It appears that there have been irregularities in the Sahara Group. However, any penalty imposed suddenly can force pre-mature liquidation of long-term assets and turn a solvent firm insolvent. There can also be externalities. All this can be avoided with an alternative plan to punish.
The Sahara Group has raised huge amounts of money over a long period of time. The investments have, it seems, been profitable and the group has grown very fast over time. SEBI and the Supreme Court have, however, found irregularities in the way the Sahara group has raised funds over the years. The regulators and the judiciary are the best people to judge this. So, we will not get into this issue at all. The issue addressed here is only the form of penalty and the time frame in which to impose the penalty. The objective is to avoid or minimize losses to stakeholders other than those who have committed the irregularities even while a suitable punishment is meted out to those who are responsible.
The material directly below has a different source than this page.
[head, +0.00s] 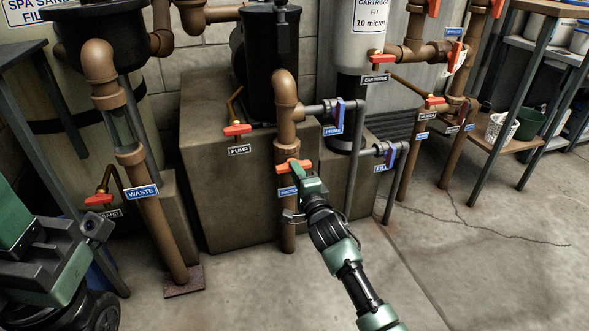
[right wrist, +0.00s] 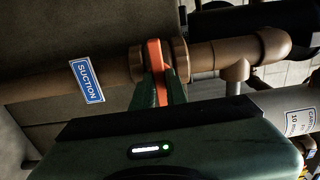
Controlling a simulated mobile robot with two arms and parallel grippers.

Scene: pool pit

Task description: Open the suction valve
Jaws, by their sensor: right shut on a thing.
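The suction valve has an orange handle (head: 294,166) on a brown vertical pipe in the middle of the head view. Its blue label (head: 287,191), partly hidden by my gripper, sits just below. The label reads SUCTION in the right wrist view (right wrist: 86,81). The handle (right wrist: 155,58) lies crosswise to the pipe. My right gripper (head: 303,172) is at the handle's right end, and its fingers (right wrist: 158,88) are shut on the handle. My left gripper is not in the head view; a green and black part of my body shows at the lower left.
Other orange handles stand near, marked PUMP (head: 237,130) and SAND (head: 98,200). A blue PRIME handle (head: 339,115) and a blue FILL handle (head: 390,155) are to the right. A concrete block (head: 215,185) stands behind the pipe. The floor (head: 480,260) at the right is clear.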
In what follows, we will take it for granted that there has indeed been a serious irregularity. We will also assume that there is a need to impose a penalty the size of which is again best left to the regulators and judges. But punish how?
It will help to provide a perspective first. Assets of firms, banks and non-bank financial intermediaries tend to be long-term in nature. Any quick liquidation of assets can bring about large losses. Even if an entity is solvent, it can quickly become insolvent by the sheer process of quick liquidation. Assets like specialized machinery, equipment, patent rights, etc. tend to be illiquid. This means that there is loss of value if sold at short notice. But even where assets are supposedly liquid and there exists a market in which these assets can be disposed off quickly, there is still a problem – equally serious if not more serious. Immediate sales can lead to a crash in the market prices of assets sold. At a short notice, buyers may not have ready cash with which to buy. So they would only offer a small price. This is true even if there is a competitive market so long as buyers face liquidity constraints at short notice. Even if they have the funds, they may not have the time to evaluate the assets being sold. This is particularly true in case of real estate where there is an added complexity. The legal titles need to be verified and the rules and regulations and prospective policies need to be studied in order to see the possible potential value in future. In the absence of all this, the offered price can be low to cover the possible risk for the buyers. Then the sellers will face losses if they must sell quickly. In the extreme case where such losses are large, the firm can become bankrupt. There is loss of organizational capital and jobs apart from the loss to promoters and other shareholders. Why damage or kill the large firm as a whole in the process of punishing the few who are guilty?
There can be another effect of fire sales of assets. There can be externalities for the asset markets in general. Any fire sales of assets can lower prices for assets for other firms as well. These other firms can be law abiding firms but if they hold such assets or similar assets and need to sell these for whatever reasons, there can be financial stress and in some cases bankruptcies for other firms as well. Why punish others outside the firm?
In the light of the above background, let us now come to the case of the Sahara Group. As mentioned already, it is assumed here that there is a case for a harsh penalty. That is not in question. We are only suggesting how the penalty should be imposed in overall social interest. First, the funds raised in the past are due for repayment according to a time scheduled fixed in the past. The suggestion here is let this schedule stay unchanged. However, as and when the funds are due for repayment, these must be repaid or there can be a roll-over of funds provided the financing method is not the same old method. It is instead different, appropriate and approved by the regulators. This way, there will be far less need for fire sales of long-term assets, and losses for stakeholders will be kept to the minimum. At the same time, the investors’ funds are safe. Second, some new directors/managers may be appointed inside the firm by the regulators. This is as a matter of caution to ensure that there is no actual or perceived ‘tunnelling of funds’ from the group. Third, senior management personnel may be required to pay a penalty in their personal capacity for the irregularities committed though they may be given the leeway to pay over a long period of time. Fourth, if the authorities have required the companies involved to pay a penalty, then this can be collected over time such that the discounted presented value of the penalty is exactly equal to the on-time penalty decided already. Financially, the amount is the same for the authorities but the social loss is reduced as pre-mature liquidation of assets is reduced, if not avoided altogether.
There is considerable academic work in Economics that supports the view outlined above. There is in particular work to show illiquidity as a cause of insolvency. The policy lesson is immediate. There is a need to keep in mind liquidity issues even while irregularities are sought to be punished and prevented in future. Though the academic literature comes primarily from the advanced countries, the view expressed here would apply to any country whether it is a developed country like the US or it is an emerging economy like India.
There is a need to punish the guilty but in an appropriate manner.